In the early 20th century, Joseph Wesley Young envisioned a city made beautiful through lush parks, landscaped boulevards, harmonious architecture, focal points and vistas. He first arrived in South Florida in 1920 to survey several parcels of land on which to build his "Dream City." He named it after his favorite city in California, hoping it would attract people from all walks of life. His vision rapidly transformed the coastline. He built Hollywood Boulevard to extend from the ocean westward to the edge of the Everglades, with man-made lakes paralleling each side of the roadway. One end of each lake would empty into the Intracoastal Waterway and the other would serve as a twin turning basin for private yachts.
The City of Hollywood was incorporated in 1925 only to be destroyed by a vicious hurricane one year later. Undeterred, Young continued construction and Hollywood expanded its residential neighborhoods into Central Hollywood, North Beach and the Hollywood Hills. In 1928, Port Everglades grew from a shallow lake into one of the busiest seaports in Florida. Today, many luxury cruise liners depart from Port Everglades to exciting worldwide destinations.
Unique to Hollywood were three circles of land along Hollywood Boulevard. The three circles would later become Presidential Circle, Watson Circle, where the city hall complex is located, and Young Circle, a bustling ten-acre park surrounded by restaurants, boutique shops, galleries and night clubs. The historic downtown arts district near the Hollywood Art & Culture Center is a hub of cultural arts and entertainment with the Hollywood Playhouse, the Hollywood Art Museum and the Hollywood Central Performing Arts Center located in the area.

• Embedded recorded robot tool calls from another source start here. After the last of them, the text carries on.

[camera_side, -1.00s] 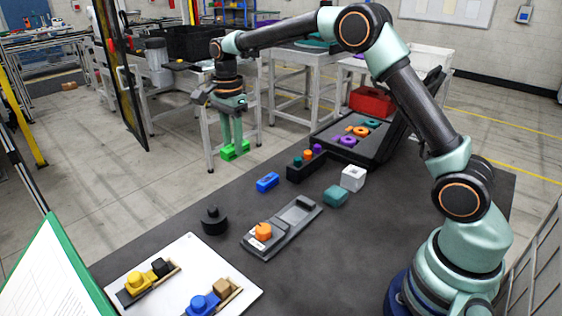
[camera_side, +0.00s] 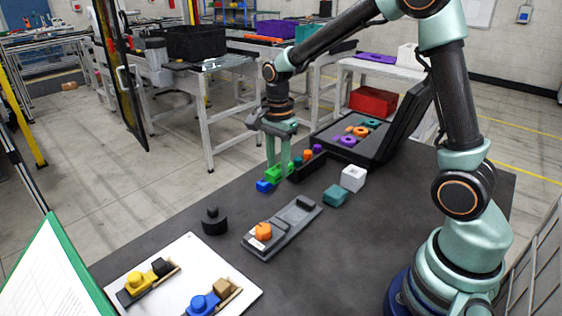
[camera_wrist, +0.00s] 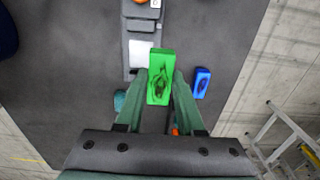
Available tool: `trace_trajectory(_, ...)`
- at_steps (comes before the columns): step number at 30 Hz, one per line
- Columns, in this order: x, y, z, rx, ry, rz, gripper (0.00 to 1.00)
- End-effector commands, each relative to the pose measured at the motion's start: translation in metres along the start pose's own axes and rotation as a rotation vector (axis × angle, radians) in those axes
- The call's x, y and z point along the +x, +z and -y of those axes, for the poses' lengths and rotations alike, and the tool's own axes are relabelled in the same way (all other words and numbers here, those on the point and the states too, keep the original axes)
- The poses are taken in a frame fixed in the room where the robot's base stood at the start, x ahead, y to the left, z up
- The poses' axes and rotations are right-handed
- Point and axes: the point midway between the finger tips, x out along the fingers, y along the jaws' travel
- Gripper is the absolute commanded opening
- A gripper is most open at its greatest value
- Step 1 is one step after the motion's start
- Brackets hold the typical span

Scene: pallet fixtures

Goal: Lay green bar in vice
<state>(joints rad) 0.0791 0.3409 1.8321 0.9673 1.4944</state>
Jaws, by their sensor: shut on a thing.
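My gripper (camera_side: 277,164) is shut on the green bar (camera_side: 273,174), one finger on each side of it. In the wrist view the bar (camera_wrist: 161,62) sits between the fingertips (camera_wrist: 158,84) and shows a dark hollow in its top. The bar appears held above the table; its exact height is unclear. The long grey fixture with an orange knob, which looks like the vice (camera_side: 286,229), lies on the table to the right and nearer the side camera. Its end shows beyond the bar in the wrist view (camera_wrist: 138,28). The bar is apart from it.
A blue block (camera_side: 264,186) lies just below the bar in the side view. A black rack with coloured pegs (camera_side: 305,169), a teal block (camera_side: 335,196) and a white block (camera_side: 353,178) stand to the right. A black knobbed piece (camera_side: 214,221) stands left of the grey fixture.

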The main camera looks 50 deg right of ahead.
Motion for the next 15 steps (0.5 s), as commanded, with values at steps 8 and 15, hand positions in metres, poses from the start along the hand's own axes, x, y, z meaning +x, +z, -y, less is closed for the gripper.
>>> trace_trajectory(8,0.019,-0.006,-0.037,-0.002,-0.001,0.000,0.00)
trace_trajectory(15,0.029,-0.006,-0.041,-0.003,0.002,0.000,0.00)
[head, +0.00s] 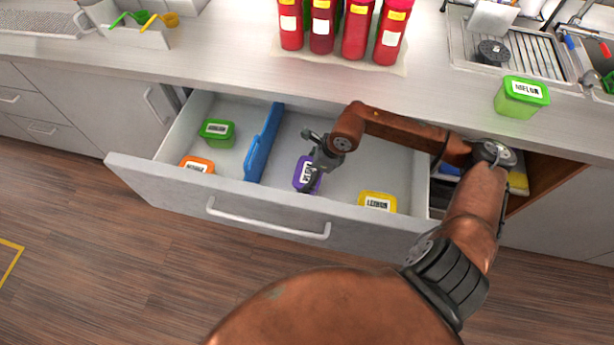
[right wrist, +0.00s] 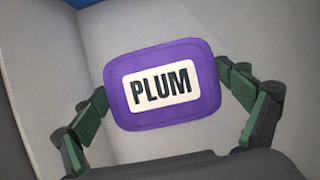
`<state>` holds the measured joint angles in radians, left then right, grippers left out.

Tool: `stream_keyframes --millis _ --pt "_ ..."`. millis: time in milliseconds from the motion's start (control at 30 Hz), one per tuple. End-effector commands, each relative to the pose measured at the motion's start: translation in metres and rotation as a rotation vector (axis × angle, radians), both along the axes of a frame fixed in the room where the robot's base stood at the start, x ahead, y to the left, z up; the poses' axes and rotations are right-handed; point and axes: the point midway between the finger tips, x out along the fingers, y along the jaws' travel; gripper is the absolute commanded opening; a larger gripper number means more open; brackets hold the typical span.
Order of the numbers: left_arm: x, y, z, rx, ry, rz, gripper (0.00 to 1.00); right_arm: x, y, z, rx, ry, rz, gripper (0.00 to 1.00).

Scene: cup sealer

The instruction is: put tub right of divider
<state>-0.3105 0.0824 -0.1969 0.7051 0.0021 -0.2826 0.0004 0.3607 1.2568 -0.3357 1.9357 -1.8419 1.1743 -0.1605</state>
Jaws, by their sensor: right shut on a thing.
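A purple tub labelled PLUM (head: 303,176) is in the open drawer, to the right of the blue divider (head: 264,145). My right gripper (head: 315,170) is shut on the plum tub; in the right wrist view the tub (right wrist: 163,85) sits between the two fingers. Whether the tub touches the drawer floor I cannot tell. A green tub (head: 217,132) and an orange tub (head: 197,165) are left of the divider. A yellow tub labelled LEMON (head: 377,203) is right of it, near the drawer front. My left gripper is not in view.
The drawer front (head: 260,207) with its handle faces me. On the counter (head: 210,50) stand several red bottles (head: 354,28), a green MELON tub (head: 521,97) at the right, and a caddy with scoops (head: 140,27) at the left. A sink drainer (head: 515,50) is at the back right.

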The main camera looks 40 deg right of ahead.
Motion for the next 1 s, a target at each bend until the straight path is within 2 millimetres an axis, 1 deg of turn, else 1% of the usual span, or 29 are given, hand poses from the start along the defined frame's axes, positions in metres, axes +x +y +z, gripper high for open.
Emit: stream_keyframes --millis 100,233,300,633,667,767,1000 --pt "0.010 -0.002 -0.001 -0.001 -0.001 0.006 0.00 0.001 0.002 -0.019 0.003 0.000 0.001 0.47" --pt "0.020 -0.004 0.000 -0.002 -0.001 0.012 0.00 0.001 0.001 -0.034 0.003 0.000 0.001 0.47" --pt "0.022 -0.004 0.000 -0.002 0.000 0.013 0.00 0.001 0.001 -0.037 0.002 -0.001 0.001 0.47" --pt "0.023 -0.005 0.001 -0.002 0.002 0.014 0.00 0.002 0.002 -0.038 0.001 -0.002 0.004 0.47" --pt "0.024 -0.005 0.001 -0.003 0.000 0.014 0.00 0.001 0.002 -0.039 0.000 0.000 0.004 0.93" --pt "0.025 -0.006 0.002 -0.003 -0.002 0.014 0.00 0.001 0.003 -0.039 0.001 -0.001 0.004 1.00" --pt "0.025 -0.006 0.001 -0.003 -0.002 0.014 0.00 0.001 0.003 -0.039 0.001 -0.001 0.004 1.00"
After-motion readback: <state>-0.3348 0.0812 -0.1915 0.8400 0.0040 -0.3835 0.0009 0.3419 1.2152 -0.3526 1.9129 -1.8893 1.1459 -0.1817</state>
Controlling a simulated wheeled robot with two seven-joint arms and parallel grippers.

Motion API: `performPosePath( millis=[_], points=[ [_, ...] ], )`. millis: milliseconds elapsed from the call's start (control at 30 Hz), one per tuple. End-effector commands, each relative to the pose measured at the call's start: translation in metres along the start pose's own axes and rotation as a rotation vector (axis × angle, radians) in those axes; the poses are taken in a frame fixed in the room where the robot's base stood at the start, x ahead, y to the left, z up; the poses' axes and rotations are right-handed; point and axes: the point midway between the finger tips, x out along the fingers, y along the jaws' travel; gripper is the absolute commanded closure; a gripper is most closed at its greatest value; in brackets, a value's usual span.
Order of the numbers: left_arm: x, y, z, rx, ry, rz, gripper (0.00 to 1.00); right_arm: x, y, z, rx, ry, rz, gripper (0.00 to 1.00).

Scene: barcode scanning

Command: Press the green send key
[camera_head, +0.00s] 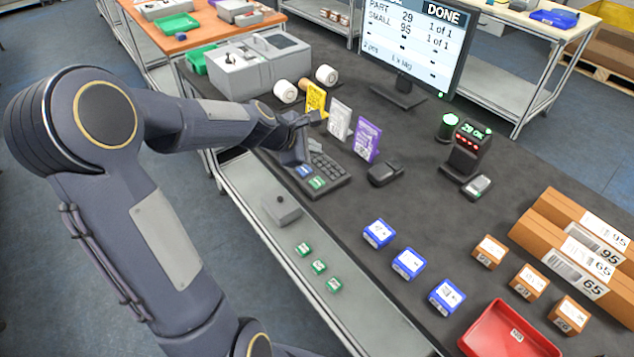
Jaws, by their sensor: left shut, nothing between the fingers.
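The dark keypad (336,172) lies at the near edge of the black table. On its near side are a blue key (304,170) and the green key (317,182). My left gripper (296,159) is shut and empty. It is over the far left part of the keypad, beside the blue key, with the green key in plain view to its lower right. I cannot tell whether the fingertips touch the keypad. Part of the keypad is hidden behind the gripper. My right gripper is not in view.
Yellow, white and purple cards (366,141) stand behind the keypad. A monitor (417,45) reads "DONE". A scanner stand (466,150) is to the right. Blue boxes (408,263), orange boxes (528,282) and a red tray (505,335) are at the front right. Small green blocks (319,267) lie near the front edge.

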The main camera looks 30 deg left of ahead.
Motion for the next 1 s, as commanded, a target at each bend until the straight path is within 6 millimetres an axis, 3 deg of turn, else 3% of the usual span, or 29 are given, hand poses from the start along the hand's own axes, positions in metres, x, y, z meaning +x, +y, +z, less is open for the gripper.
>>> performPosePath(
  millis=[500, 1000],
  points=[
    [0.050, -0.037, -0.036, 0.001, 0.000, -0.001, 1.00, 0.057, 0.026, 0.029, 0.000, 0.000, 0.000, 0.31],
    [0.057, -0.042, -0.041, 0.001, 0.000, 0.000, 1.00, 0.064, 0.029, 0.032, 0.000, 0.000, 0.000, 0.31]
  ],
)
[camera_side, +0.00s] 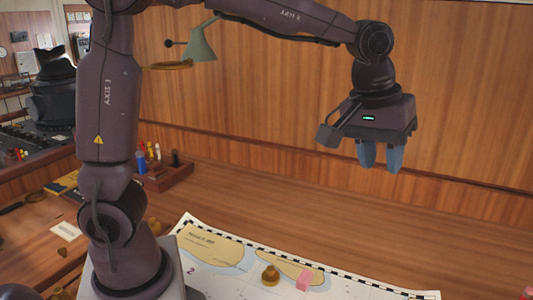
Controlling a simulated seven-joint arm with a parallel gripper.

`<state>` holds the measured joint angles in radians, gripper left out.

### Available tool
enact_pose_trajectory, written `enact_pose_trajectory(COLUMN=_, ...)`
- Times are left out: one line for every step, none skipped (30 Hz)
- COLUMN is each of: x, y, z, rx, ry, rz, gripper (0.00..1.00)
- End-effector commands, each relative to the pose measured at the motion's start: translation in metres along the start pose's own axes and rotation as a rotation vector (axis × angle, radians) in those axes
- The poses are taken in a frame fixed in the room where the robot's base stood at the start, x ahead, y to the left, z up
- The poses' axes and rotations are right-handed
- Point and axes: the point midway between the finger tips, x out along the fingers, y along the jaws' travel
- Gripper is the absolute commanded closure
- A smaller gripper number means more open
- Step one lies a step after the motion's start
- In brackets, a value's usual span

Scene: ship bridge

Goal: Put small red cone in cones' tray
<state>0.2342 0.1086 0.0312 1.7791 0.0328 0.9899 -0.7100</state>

The community's proximity to the Atlantic Ocean provides abundant recreational opportunities. Hollywood Beach, the most international of South Florida beaches, is the social center of the city's six miles of sun-drenched sand. Hollywood is also a Mecca for the eco-tourist. The city's North Beach highlights nature nestled among sand dunes and tall strands of sea grass that serve as a sea turtle hatchery. The Anne Kolb Nature Center in Hollywood's West Lake area is the site of a protected bird rookery, a fish nursery and 1,500 acres of mangrove preserves.